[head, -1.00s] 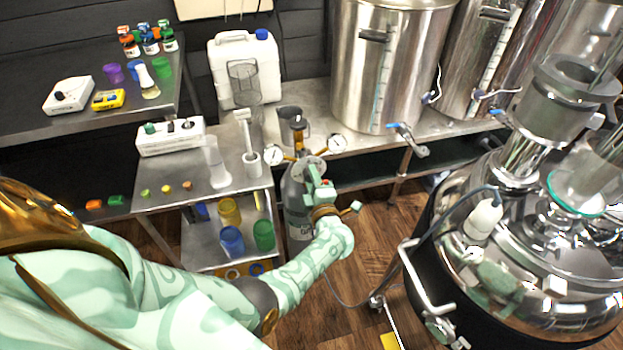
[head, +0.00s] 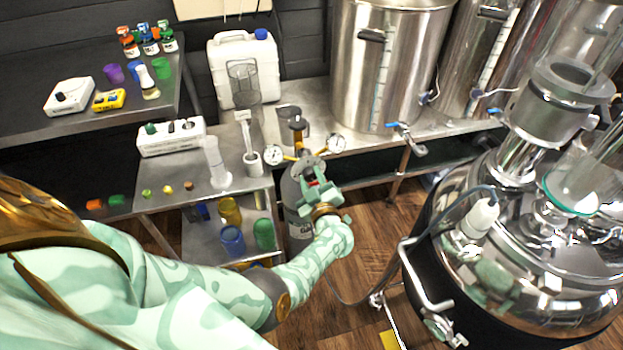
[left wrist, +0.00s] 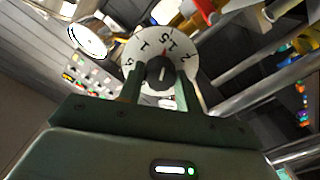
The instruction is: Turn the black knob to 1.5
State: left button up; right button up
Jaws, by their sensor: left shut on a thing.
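The black knob (left wrist: 160,73) sits at the centre of a white dial (left wrist: 184,68) in the left wrist view. The dial carries 1, 1.5 and 2, and the red pointer mark on the knob lies close to 1.5. My left gripper (left wrist: 160,85) is shut on the knob, one finger on each side. In the head view my left gripper (head: 317,182) is at the regulator on the gas cylinder (head: 294,190), and its fingers mostly hide the knob there. My right gripper is not in view.
Two round gauges, left (head: 273,155) and right (head: 336,144), flank the cylinder top. A steel table (head: 150,193) stands left of it, holding a white rack (head: 172,138). A large shiny kettle (head: 540,270) stands at the right. Wooden floor lies open between.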

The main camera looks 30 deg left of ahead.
● ● ● ●
The first line to give again is the one with "[head, +0.00s]", and the last is the one with "State: left button up; right button up". Repeat them and everything between exactly, minus the pictures.

Output for this task:
[head, +0.00s] 
[left wrist, +0.00s] 
The instruction is: Turn the black knob to 1.5
State: left button up; right button up

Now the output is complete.